Data excerpts:

-- -- --

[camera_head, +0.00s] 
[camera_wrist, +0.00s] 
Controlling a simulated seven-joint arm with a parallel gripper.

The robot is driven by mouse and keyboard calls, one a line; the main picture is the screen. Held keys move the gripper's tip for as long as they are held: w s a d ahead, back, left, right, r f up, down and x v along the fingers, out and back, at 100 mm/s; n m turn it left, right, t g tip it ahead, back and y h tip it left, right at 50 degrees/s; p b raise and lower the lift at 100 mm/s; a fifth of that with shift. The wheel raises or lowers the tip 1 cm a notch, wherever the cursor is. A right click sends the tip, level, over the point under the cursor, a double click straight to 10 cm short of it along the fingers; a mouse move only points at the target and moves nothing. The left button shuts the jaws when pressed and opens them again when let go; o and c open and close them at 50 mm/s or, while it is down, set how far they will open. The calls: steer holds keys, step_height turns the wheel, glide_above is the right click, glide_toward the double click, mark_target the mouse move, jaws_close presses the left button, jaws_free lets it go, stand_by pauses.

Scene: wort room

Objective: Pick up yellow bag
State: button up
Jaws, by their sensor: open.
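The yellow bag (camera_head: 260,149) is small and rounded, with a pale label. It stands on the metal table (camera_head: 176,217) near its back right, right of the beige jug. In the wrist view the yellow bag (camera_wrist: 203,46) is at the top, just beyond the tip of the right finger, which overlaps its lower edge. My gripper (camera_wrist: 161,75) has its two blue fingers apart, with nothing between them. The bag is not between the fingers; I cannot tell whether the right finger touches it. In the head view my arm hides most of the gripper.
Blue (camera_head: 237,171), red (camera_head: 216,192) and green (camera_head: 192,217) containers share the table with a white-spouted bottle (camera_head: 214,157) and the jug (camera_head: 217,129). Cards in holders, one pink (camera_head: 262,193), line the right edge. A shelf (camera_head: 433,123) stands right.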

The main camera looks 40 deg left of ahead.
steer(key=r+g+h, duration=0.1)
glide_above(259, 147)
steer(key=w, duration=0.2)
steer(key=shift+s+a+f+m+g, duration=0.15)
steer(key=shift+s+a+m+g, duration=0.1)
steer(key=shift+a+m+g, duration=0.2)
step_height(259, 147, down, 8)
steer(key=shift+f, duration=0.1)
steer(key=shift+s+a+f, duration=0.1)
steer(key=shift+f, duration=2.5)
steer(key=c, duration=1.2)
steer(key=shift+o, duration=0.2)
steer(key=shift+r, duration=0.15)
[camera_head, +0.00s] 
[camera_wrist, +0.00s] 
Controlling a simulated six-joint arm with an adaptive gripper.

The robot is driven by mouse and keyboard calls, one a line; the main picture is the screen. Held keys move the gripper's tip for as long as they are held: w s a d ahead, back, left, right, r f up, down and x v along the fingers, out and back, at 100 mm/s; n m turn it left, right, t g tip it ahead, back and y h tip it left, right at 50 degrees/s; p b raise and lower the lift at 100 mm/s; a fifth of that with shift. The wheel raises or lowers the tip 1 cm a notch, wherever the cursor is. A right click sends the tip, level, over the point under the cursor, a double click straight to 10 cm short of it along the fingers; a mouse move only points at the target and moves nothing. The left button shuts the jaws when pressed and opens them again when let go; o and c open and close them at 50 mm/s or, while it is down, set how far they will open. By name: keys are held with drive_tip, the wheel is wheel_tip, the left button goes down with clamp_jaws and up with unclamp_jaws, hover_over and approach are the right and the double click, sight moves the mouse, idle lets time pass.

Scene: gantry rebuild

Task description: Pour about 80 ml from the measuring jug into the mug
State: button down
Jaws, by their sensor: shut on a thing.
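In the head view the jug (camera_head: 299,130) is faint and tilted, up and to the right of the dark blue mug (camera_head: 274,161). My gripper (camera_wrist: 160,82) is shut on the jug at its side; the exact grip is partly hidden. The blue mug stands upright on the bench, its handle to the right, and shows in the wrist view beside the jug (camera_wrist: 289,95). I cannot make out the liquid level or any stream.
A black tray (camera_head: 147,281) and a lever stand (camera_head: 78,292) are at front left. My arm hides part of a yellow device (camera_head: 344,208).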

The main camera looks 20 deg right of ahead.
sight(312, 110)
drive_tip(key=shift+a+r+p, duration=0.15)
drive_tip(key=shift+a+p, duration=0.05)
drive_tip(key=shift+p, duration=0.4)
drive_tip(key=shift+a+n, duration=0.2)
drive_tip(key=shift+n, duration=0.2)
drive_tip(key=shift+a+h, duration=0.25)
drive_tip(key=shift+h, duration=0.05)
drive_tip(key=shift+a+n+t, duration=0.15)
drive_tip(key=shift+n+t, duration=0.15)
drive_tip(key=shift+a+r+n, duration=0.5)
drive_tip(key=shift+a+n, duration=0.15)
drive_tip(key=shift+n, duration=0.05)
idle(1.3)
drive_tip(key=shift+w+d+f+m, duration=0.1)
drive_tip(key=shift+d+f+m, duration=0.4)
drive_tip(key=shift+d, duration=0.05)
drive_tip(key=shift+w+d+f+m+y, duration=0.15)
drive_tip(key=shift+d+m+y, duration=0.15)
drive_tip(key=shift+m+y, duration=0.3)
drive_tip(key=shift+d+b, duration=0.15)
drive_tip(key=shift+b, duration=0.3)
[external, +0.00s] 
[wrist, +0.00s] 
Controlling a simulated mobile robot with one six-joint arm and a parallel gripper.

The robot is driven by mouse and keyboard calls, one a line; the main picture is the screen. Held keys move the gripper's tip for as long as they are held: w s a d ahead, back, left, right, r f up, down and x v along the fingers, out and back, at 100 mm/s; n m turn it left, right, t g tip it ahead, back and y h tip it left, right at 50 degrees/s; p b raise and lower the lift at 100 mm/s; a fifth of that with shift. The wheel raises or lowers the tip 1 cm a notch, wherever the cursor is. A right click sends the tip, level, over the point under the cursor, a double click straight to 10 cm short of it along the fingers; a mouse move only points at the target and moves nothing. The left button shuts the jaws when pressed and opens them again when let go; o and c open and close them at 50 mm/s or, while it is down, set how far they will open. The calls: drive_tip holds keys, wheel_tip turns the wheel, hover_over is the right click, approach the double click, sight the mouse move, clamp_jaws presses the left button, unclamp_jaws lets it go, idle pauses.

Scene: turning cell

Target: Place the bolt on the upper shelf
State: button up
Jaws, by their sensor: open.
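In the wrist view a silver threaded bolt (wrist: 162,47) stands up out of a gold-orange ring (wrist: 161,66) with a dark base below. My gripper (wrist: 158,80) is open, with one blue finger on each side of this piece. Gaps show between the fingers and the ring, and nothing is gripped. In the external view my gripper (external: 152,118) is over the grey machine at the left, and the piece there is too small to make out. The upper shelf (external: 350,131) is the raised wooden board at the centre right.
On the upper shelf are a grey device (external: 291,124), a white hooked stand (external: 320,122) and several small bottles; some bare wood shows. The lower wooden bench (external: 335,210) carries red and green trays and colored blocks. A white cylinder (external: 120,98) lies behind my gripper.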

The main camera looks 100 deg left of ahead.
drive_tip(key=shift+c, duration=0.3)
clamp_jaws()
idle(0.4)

-- -- --

Quote each line of the data above exactly as written.

Task solution:
[camera_head, +0.00s] 
[camera_wrist, +0.00s] 
Controlling a simulated seven-joint arm with a parallel gripper.

The robot is driven by mouse and keyboard calls, one a line; the main picture is the screen. Held keys move the gripper's tip for as long as they are held: w s a d ahead, back, left, right, r f up, down and x v along the fingers, out and back, at 100 mm/s; n m turn it left, right, t g tip it ahead, back and y h tip it left, right at 50 degrees/s; p b raise and lower the lift at 100 mm/s; a fifth of that with shift. The wheel raises or lowers the tip 1 cm a notch, wherever the cursor is. A right click sends the tip, level, over the point under the cursor, a double click straight to 10 cm short of it along the fingers; a mouse move only points at the target and moves nothing. The left button shuts the jaws when pressed and opens them again when let go; o and c open and close them at 50 mm/s or, while it is down, set how far they will open. The calls: steer holds keys, step_height turns the wheel, glide_above is the right click, glide_toward the double click, mark_target the mouse move, jaws_close presses the left button, jaws_free lets it go, stand_by pauses.

Scene: wort room

Objective: Pick up yellow bag
State: button up
Jaws, by their sensor: open.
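The yellow bag (camera_head: 260,149) is small and rounded, with a pale label. It stands on the metal table (camera_head: 176,217) near its back right, right of the beige jug. In the wrist view the yellow bag (camera_wrist: 203,46) is at the top, just beyond the tip of the right finger, which overlaps its lower edge. My gripper (camera_wrist: 161,75) has its two blue fingers apart, with nothing between them. The bag is not between the fingers; I cannot tell whether the right finger touches it. In the head view my arm hides most of the gripper.
Blue (camera_head: 237,171), red (camera_head: 216,192) and green (camera_head: 192,217) containers share the table with a white-spouted bottle (camera_head: 214,157) and the jug (camera_head: 217,129). Cards in holders, one pink (camera_head: 262,193), line the right edge. A shelf (camera_head: 433,123) stands right.

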The main camera looks 40 deg left of ahead.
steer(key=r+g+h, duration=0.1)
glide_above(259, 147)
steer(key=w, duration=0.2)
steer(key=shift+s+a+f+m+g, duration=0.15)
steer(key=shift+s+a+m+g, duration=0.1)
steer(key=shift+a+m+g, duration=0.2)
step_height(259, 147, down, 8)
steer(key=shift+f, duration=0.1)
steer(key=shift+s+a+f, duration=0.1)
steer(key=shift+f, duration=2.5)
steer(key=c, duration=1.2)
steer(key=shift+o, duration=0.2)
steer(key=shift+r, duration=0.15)
[camera_head, +0.00s] 
[camera_wrist, +0.00s] 
Controlling a simulated six-joint arm with an adaptive gripper.

The robot is driven by mouse and keyboard calls, one a line; the main picture is the screen. Held keys move the gripper's tip for as long as they are held: w s a d ahead, back, left, right, r f up, down and x v along the fingers, out and back, at 100 mm/s; n m turn it left, right, t g tip it ahead, back and y h tip it left, right at 50 degrees/s; p b raise and lower the lift at 100 mm/s; a fifth of that with shift. The wheel raises or lowers the tip 1 cm a notch, wherever the cursor is. A right click sends the tip, level, over the point under the cursor, a double click straight to 10 cm short of it along the fingers; a mouse move only points at the target and moves nothing. The left button shuts the jaws when pressed and opens them again when let go; o and c open and close them at 50 mm/s or, while it is down, set how far they will open. By name: keys are held with drive_tip, the wheel is wheel_tip, the left button goes down with clamp_jaws and up with unclamp_jaws, hover_over and approach are the right and the double click, sight moves the mouse, idle lets time pass.

Scene: gantry rebuild

Task description: Pour about 80 ml from the measuring jug into the mug
State: button down
Jaws, by their sensor: shut on a thing.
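In the head view the jug (camera_head: 299,130) is faint and tilted, up and to the right of the dark blue mug (camera_head: 274,161). My gripper (camera_wrist: 160,82) is shut on the jug at its side; the exact grip is partly hidden. The blue mug stands upright on the bench, its handle to the right, and shows in the wrist view beside the jug (camera_wrist: 289,95). I cannot make out the liquid level or any stream.
A black tray (camera_head: 147,281) and a lever stand (camera_head: 78,292) are at front left. My arm hides part of a yellow device (camera_head: 344,208).

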The main camera looks 20 deg right of ahead.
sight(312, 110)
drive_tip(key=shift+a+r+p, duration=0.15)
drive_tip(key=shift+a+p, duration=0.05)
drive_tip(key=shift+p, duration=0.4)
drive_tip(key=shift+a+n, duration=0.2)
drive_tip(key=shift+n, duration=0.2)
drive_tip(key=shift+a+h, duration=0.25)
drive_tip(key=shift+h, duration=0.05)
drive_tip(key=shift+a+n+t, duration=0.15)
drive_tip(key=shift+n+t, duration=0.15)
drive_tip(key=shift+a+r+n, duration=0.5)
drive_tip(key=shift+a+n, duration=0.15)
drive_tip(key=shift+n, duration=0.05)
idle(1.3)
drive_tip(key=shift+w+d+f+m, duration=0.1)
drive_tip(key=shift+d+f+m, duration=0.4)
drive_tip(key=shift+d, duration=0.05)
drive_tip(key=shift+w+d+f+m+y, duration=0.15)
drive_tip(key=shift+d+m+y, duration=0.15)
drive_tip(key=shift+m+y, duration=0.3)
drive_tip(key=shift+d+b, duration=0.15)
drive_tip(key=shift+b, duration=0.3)
[external, +0.00s] 
[wrist, +0.00s] 
Controlling a simulated mobile robot with one six-joint arm and a parallel gripper.

The robot is driven by mouse and keyboard calls, one a line; the main picture is the screen. Held keys move the gripper's tip for as long as they are held: w s a d ahead, back, left, right, r f up, down and x v along the fingers, out and back, at 100 mm/s; n m turn it left, right, t g tip it ahead, back and y h tip it left, right at 50 degrees/s; p b raise and lower the lift at 100 mm/s; a fifth of that with shift. The wheel raises or lowers the tip 1 cm a notch, wherever the cursor is. A right click sends the tip, level, over the point under the cursor, a double click straight to 10 cm short of it along the fingers; a mouse move only points at the target and moves nothing. The left button shuts the jaws when pressed and opens them again when let go; o and c open and close them at 50 mm/s or, while it is down, set how far they will open. The calls: drive_tip holds keys, wheel_tip turns the wheel, hover_over is the right click, approach the double click, sight the mouse move, clamp_jaws presses the left button, unclamp_jaws lets it go, idle pauses.

Scene: turning cell

Target: Place the bolt on the upper shelf
State: button up
Jaws, by their sensor: open.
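In the wrist view a silver threaded bolt (wrist: 162,47) stands up out of a gold-orange ring (wrist: 161,66) with a dark base below. My gripper (wrist: 158,80) is open, with one blue finger on each side of this piece. Gaps show between the fingers and the ring, and nothing is gripped. In the external view my gripper (external: 152,118) is over the grey machine at the left, and the piece there is too small to make out. The upper shelf (external: 350,131) is the raised wooden board at the centre right.
On the upper shelf are a grey device (external: 291,124), a white hooked stand (external: 320,122) and several small bottles; some bare wood shows. The lower wooden bench (external: 335,210) carries red and green trays and colored blocks. A white cylinder (external: 120,98) lies behind my gripper.

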The main camera looks 100 deg left of ahead.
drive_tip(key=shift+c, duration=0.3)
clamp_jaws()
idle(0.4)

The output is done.